> _GIVEN INFORMATION_:

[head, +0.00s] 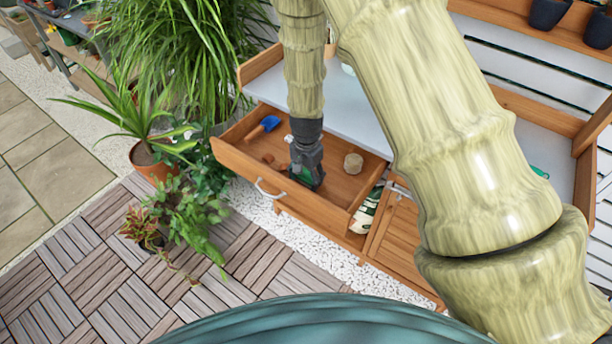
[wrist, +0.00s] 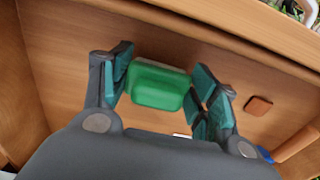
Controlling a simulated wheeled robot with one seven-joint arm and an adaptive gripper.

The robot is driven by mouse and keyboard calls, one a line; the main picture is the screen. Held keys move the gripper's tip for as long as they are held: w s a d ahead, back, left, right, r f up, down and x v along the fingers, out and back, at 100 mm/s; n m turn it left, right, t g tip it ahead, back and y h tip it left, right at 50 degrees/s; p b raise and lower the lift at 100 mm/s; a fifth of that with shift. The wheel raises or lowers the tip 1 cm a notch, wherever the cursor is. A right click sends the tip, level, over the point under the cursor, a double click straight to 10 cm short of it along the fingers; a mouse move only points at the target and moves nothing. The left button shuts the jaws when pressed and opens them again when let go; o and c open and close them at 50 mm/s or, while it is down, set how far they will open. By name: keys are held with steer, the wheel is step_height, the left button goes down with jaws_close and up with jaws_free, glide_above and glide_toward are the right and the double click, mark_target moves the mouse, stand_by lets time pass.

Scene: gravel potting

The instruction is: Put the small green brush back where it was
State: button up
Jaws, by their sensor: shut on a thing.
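In the wrist view, my gripper (wrist: 166,88) is shut on a small green block-shaped thing, the green brush (wrist: 158,86), with a teal-padded finger on each side of it. Its bristles do not show. In the head view, my gripper (head: 306,176) points down inside the open drawer (head: 232,160) of the potting bench. The brush is mostly hidden there by the gripper. I cannot tell whether the brush touches the drawer floor.
A blue-headed tool (head: 268,124) lies at the drawer's left, with small brown pieces (head: 270,160) nearby. A tan lump (head: 353,163) lies right of my gripper. The drawer walls surround it. A bag (head: 368,211) stands below the drawer's right end. Plants crowd the left.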

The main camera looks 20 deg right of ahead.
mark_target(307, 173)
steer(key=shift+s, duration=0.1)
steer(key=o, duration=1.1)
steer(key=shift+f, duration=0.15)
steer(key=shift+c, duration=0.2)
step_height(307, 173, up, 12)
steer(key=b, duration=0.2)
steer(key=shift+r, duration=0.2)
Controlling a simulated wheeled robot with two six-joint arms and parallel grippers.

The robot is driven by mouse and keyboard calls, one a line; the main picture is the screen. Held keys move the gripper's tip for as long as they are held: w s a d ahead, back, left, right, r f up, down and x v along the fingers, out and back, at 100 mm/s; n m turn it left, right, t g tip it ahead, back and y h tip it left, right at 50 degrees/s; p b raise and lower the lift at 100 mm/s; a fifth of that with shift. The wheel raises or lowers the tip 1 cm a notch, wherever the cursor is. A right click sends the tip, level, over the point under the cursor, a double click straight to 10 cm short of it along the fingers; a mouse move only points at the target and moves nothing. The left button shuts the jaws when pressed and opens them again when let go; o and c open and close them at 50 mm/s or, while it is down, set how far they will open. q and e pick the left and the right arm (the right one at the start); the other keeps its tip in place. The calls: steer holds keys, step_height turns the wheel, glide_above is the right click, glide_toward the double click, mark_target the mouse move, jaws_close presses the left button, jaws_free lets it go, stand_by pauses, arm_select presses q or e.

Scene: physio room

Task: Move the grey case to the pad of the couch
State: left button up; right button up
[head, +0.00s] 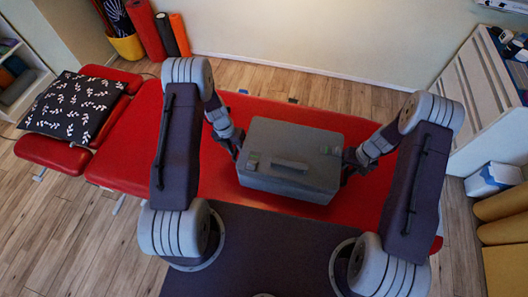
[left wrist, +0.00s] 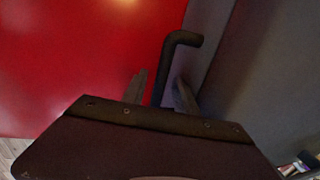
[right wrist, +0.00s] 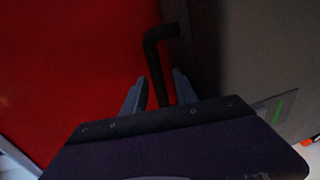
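The grey case (head: 290,155), a box with a handle and latches on its front, is over the red pad of the couch (head: 223,183), right of the middle. Whether it rests fully on the pad is hard to see. My left gripper (head: 236,145) is at the case's left side. In the left wrist view its fingers (left wrist: 161,90) stand either side of a black bar handle (left wrist: 167,65), with gaps showing. My right gripper (head: 350,160) is at the right side. In the right wrist view its fingers (right wrist: 159,88) likewise straddle a black handle (right wrist: 155,60), with small gaps.
A black patterned cushion (head: 75,104) lies on the couch's left end. Rolled mats (head: 147,30) and a yellow basket (head: 127,47) stand at the back left. A white cabinet (head: 480,95), a white box (head: 492,179) and tan rolls (head: 505,230) are at the right.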

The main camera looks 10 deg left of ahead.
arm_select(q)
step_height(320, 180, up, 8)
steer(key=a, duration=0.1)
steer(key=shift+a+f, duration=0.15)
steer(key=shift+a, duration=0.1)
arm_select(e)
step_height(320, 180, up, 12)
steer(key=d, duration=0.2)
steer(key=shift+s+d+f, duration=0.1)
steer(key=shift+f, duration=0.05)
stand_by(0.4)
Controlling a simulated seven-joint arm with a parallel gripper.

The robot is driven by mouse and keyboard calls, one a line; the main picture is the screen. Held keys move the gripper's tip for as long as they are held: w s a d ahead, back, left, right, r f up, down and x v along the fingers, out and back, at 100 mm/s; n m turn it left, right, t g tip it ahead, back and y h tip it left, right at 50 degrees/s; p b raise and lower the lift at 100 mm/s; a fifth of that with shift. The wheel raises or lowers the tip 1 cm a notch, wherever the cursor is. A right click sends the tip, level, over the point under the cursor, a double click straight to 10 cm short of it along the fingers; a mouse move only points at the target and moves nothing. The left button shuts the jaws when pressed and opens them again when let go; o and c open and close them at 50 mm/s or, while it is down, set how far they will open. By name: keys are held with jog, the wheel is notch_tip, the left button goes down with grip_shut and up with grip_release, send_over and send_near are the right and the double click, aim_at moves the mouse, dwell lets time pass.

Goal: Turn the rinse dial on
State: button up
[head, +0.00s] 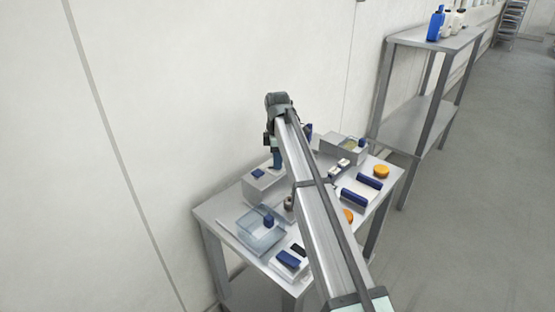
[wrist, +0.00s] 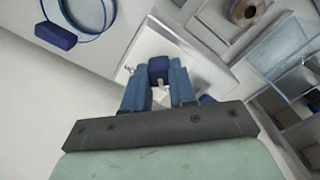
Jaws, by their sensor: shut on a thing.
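A small blue dial (wrist: 158,69) stands on a pale flat-topped housing in the wrist view. My gripper (wrist: 158,88) has its two blue fingers on either side of the dial, shut on it. Small pale marks lie beside the dial, too small to read. In the head view my gripper (head: 277,163) points down at the back of the steel table, over a light grey box (head: 262,187). A blue piece (head: 258,173) shows on that box. The gripped dial is hidden there by my gripper. I cannot tell how far the dial is turned.
A clear bin (head: 250,238) and a white tray with a blue block (head: 289,259) stand at the table's front. Blue rolls (head: 361,193) and an orange disc (head: 381,171) lie right. A blue hose (wrist: 95,32) loops near the dial. A steel shelf (head: 410,38) stands behind.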

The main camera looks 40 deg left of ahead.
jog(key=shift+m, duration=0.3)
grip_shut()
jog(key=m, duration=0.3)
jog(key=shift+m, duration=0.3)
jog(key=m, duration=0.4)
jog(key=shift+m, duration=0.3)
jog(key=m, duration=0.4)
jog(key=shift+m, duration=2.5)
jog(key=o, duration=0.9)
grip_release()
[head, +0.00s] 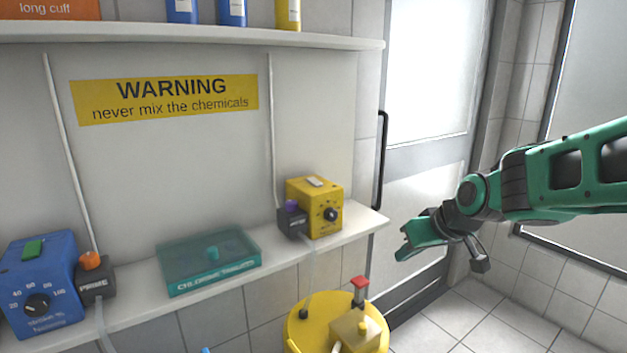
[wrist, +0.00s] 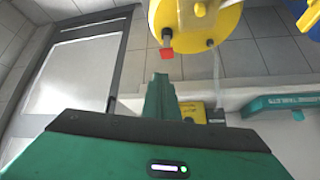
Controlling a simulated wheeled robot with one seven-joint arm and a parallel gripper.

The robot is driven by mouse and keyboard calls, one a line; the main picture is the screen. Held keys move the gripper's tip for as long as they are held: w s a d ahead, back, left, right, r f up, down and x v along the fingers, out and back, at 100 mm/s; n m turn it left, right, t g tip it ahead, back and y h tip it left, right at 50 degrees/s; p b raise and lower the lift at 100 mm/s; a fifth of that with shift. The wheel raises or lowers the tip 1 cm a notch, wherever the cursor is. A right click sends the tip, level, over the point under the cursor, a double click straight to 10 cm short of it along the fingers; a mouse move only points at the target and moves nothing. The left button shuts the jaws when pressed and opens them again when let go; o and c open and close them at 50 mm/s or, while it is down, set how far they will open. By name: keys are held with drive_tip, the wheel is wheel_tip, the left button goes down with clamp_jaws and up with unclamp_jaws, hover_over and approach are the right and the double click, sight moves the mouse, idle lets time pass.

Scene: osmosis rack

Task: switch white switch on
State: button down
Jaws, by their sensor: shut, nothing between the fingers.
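A small white switch (head: 315,182) sits on top of the yellow pump box (head: 318,212), which stands at the right end of the lower shelf. The box also shows in the wrist view (wrist: 196,112), partly hidden behind my gripper; I cannot make out the white switch there. My gripper (head: 403,243) is shut and empty. In the head view it is to the right of the yellow box, in front of the door and apart from the shelf. Its fingers also show in the wrist view (wrist: 162,80).
A yellow drum (head: 297,330) with a red-topped valve (head: 359,286) stands below the shelf. A teal chlorine tablets box (head: 208,262) and a blue pump (head: 40,285) with a green switch (head: 33,249) share the lower shelf (head: 284,257). Floor space by the door is free.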

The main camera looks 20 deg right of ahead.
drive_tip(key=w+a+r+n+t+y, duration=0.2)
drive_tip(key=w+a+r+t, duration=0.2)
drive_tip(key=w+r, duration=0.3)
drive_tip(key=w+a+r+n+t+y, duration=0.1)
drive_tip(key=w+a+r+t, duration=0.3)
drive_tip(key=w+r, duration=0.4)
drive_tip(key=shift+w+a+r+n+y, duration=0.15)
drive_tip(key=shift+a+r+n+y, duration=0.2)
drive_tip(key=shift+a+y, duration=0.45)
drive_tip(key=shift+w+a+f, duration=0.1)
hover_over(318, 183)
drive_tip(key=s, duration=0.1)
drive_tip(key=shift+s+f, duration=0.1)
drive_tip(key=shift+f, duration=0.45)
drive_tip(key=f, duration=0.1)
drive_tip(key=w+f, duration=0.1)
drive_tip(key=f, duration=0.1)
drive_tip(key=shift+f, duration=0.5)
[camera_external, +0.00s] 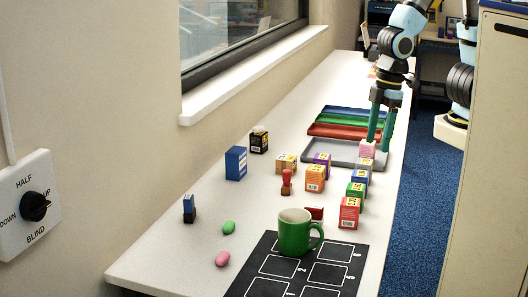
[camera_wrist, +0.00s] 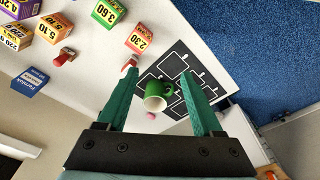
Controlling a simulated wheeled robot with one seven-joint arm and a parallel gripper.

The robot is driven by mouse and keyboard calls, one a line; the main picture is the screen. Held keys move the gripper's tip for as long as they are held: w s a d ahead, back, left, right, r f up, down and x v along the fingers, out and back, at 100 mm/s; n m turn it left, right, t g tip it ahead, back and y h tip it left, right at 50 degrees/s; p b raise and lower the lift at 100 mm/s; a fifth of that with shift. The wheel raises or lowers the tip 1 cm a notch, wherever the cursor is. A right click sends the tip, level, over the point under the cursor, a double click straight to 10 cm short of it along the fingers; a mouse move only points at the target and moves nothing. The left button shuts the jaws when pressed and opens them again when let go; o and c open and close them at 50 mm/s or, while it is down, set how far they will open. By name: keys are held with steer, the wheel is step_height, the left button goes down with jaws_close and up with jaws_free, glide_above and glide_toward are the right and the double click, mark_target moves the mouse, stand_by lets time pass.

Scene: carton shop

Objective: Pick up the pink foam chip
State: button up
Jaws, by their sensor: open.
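The pink foam chip (camera_external: 222,258) lies on the white counter near its front left, left of the black numbered mat (camera_external: 258,263). In the wrist view the pink chip (camera_wrist: 151,116) is small and far off, just below the green mug (camera_wrist: 154,104). My gripper (camera_external: 379,143), with green fingers, is open and empty at the right side of the counter, by the grey tray and far from the chip. In the wrist view the spread fingers (camera_wrist: 160,72) show the mug and mat between them.
A green foam chip (camera_external: 229,227) lies close behind the pink one. The green mug (camera_external: 294,232) stands on the mat. Several small price-labelled cartons (camera_external: 315,178) and a blue box (camera_external: 236,163) stand mid-counter. The counter around the chips is clear; the wall is at left.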

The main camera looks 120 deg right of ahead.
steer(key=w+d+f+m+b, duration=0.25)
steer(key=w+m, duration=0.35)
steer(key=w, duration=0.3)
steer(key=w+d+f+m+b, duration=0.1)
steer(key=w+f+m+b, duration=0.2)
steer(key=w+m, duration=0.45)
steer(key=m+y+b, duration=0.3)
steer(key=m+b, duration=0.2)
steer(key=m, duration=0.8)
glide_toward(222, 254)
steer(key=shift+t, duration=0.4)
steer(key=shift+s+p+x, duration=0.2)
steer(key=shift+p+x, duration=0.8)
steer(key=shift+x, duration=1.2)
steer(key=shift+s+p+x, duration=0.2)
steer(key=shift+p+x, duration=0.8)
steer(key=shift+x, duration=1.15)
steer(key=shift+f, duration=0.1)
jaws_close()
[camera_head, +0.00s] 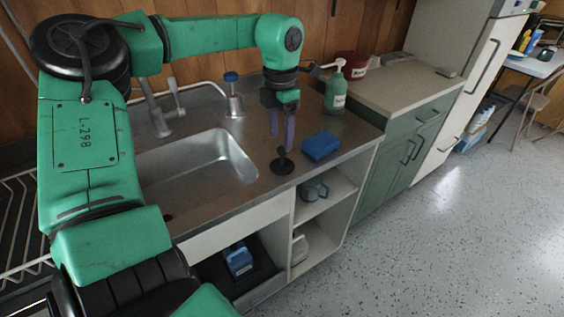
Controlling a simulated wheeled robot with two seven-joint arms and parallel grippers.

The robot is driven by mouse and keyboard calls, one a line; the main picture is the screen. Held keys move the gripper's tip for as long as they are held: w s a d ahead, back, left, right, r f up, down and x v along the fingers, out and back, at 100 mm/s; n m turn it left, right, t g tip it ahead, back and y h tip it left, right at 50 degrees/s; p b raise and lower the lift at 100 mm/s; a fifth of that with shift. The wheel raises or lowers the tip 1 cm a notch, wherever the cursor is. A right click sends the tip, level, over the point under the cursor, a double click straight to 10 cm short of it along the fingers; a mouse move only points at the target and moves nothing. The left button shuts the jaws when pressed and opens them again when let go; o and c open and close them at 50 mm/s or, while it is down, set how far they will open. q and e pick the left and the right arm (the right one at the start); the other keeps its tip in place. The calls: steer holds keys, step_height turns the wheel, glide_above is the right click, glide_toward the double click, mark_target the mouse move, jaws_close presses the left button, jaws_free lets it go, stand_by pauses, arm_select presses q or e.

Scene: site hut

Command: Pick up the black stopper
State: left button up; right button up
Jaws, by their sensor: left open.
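The black stopper (282,165) stands on the metal counter (262,188) to the right of the sink, its round base flat and its knob upward. My left gripper (282,138) points down just above and behind the stopper, with its two purplish fingers apart. The fingertips end close to the stopper's knob, and I cannot tell whether they touch it. Nothing shows between the fingers. My right gripper does not show.
A blue sponge (321,146) lies just right of the stopper. A green pump bottle (335,92) stands behind it, and a blue-capped dispenser (232,97) stands behind the sink (200,166). The counter's front edge is close to the stopper. A mug (314,191) sits on the shelf below.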

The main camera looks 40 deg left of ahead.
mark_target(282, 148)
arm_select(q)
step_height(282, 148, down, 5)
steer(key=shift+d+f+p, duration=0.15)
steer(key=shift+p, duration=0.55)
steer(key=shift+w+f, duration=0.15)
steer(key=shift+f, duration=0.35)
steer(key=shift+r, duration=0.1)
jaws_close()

> _WHAT YOU ARE ASKED TO DO_: From the data above, copy each line that has the string "grippers".

> _CORRECT RESPONSE_:
Controlling a simulated wheeled robot with two six-joint arms and parallel grippers.
Controlling a simulated wheeled robot with two seven-joint arms and parallel grippers.

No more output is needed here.